When people think about European company formation, they think Germany, Ireland, the Netherlands, maybe Estonia. Almost nobody's first instinct is Liechtenstein, a country you can drive across in 25 minutes. That is precisely what makes it worth examining: the jurisdictions that get overlooked are often the ones where the interesting structural advantages sit.

Why Liechtenstein deserves a second look

Liechtenstein occupies a unique position in European economic geography. It is a member of the European Economic Area (EEA) through its membership in EFTA, which gives it access to the EU single market for goods, services, capital, and labour. But it is not an EU member state, which means it is not bound by EU directives and regulations that have not been incorporated into the EEA Agreement. It uses the Swiss franc as its currency. It has a customs union with Switzerland and access to the Swiss banking system. And it has a corporate tax rate of 12.5%, one of the lowest in Europe.

This combination, EEA market access plus Swiss economic integration plus low tax plus regulatory independence, is not available anywhere else. Ireland has low tax and EU membership but no Swiss banking access. Switzerland has Swiss banking but no EEA membership. Estonia has digital infrastructure but standard EU regulatory obligations. Liechtenstein has all three advantages simultaneously.

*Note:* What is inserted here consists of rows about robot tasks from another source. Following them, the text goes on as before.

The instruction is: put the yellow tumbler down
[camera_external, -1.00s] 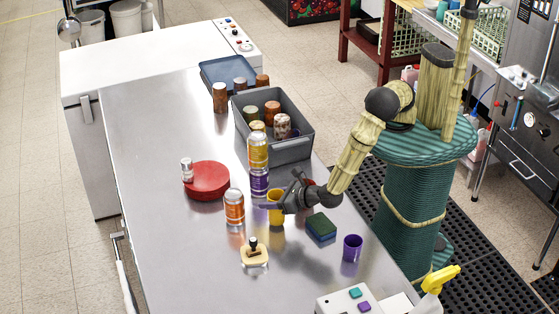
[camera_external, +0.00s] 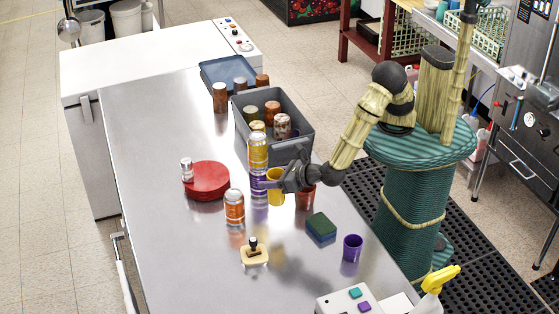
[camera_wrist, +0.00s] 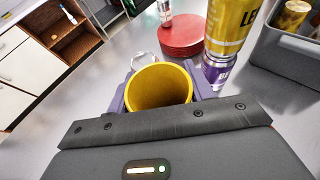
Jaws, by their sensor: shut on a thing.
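The yellow tumbler (camera_external: 275,190) is upright between the purple fingers of my gripper (camera_external: 271,184), which is shut on it. In the wrist view the tumbler (camera_wrist: 158,88) shows its open, empty mouth between the fingers (camera_wrist: 160,80). It is over the middle of the steel counter (camera_external: 160,150), just right of a stack of a yellow can (camera_external: 257,150) on a purple can (camera_external: 259,183). I cannot tell whether its base touches the counter.
A grey bin (camera_external: 291,153) holding cans stands behind my gripper. A red tumbler (camera_external: 306,201) is close on the right. A red round block (camera_external: 207,181), an orange can (camera_external: 234,207), a stamp (camera_external: 254,254), a sponge (camera_external: 321,229) and a purple tumbler (camera_external: 352,247) stand around. The front-left counter is clear.

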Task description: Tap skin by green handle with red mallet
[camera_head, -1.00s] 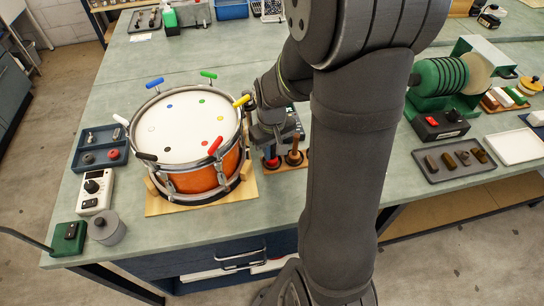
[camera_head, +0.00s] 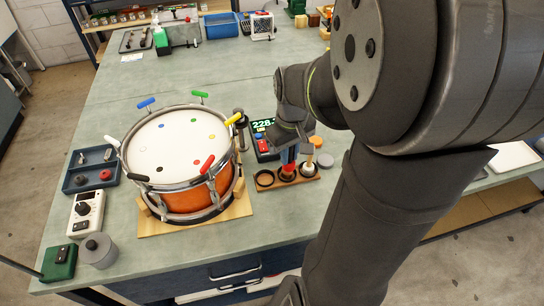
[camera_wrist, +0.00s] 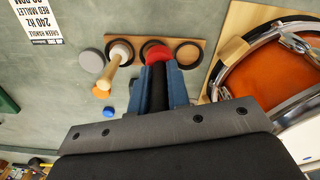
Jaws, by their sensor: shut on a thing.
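The drum (camera_head: 205,193) stands on a wooden board at the left, its white skin (camera_head: 172,150) marked with small coloured dots. The green handle (camera_head: 199,95) is at the rim's far side, between the blue handle (camera_head: 146,103) and the yellow handle (camera_head: 233,118). My gripper (camera_head: 288,153) is right of the drum over the mallet stand (camera_head: 276,184). It is shut on the red mallet (camera_head: 289,168), whose red head (camera_wrist: 155,51) shows just beyond the blue fingers (camera_wrist: 160,85) in the wrist view. The head is at the stand's middle ring; I cannot tell whether it is clear of it.
A pale wooden-handled mallet (camera_wrist: 113,66) stands beside the red one. A display reading about 228 (camera_head: 263,126) is behind the stand. A printed card (camera_wrist: 36,20) names green handle and red mallet. A blue tray (camera_head: 90,170) lies left of the drum.

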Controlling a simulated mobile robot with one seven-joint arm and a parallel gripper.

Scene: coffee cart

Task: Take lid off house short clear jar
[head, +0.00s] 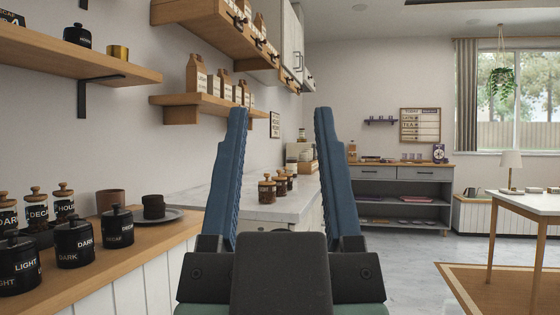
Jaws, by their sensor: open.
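A clear jar with a label reading "HOUS" (64,208) and a knobbed wooden lid (64,190) stands on the wooden counter at the left. The lid is on the jar. Black jars in front hide its lower part. A similar clear jar marked "DECA" (36,211) stands left of it, with another at the picture edge. My gripper (280,112) is open and empty in the middle of the view. Its two blue fingers point up and forward, well to the right of the labelled jars and apart from them.
Black jars marked "LIGHT" (18,265), "DARK" (74,244) and "DECAF" (117,230) stand along the counter (150,245). A brown cup (110,199) and a dark tray (172,217) are behind. Small wooden-lidded jars (267,191) stand on the far white counter. Shelves (70,57) overhang the left.

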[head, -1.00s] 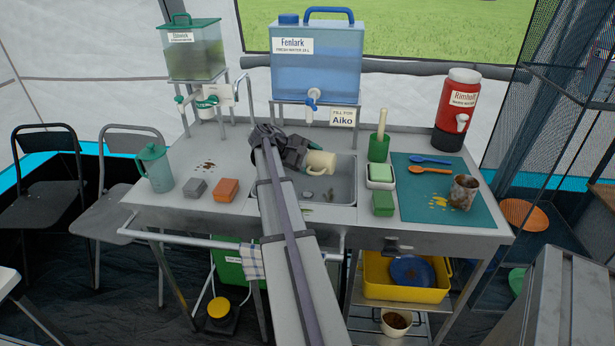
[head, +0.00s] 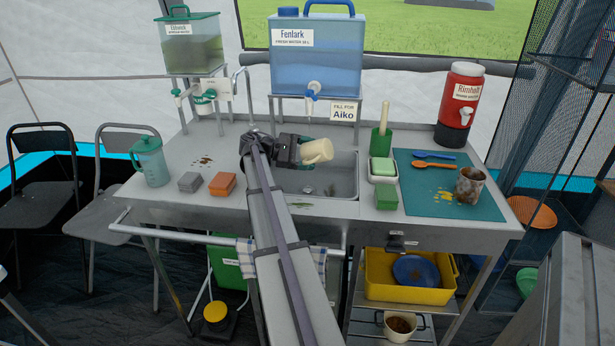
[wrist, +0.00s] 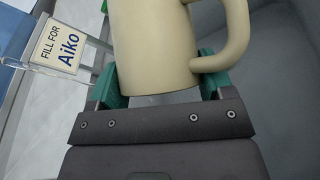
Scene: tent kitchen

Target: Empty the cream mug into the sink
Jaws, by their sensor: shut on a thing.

Corporate structures: AG and GmbH

Liechtenstein offers several corporate forms, but two dominate for operating businesses: the Aktiengesellschaft (AG, comparable to a public limited company) and the Gesellschaft mit beschrankter Haftung (GmbH, comparable to a private limited company).

The AG

Minimum share capital: CHF 50,000 (approximately EUR 52,000), of which at least CHF 50,000 must be paid in at formation if shares are issued at par value. The AG requires at least one director who need not be a Liechtenstein resident, though having a local director is strongly recommended for practical and regulatory reasons. Annual financial statements must be prepared, and for larger AGs (exceeding certain thresholds in revenue, assets, or employee count), an external audit is mandatory. The AG is the preferred structure for firms seeking external investment, planning to issue shares, or operating in regulated sectors.

The GmbH

Minimum share capital: CHF 30,000 (approximately EUR 31,000), fully paid at formation. The GmbH is simpler to administer, with less formal governance requirements than the AG. Transfer of shares requires notarial deed. It suits smaller operations, holding companies, and businesses where the shareholder base is stable. Most company formations in Liechtenstein for international entrepreneurs are GmbHs unless there is a specific reason to choose the AG structure.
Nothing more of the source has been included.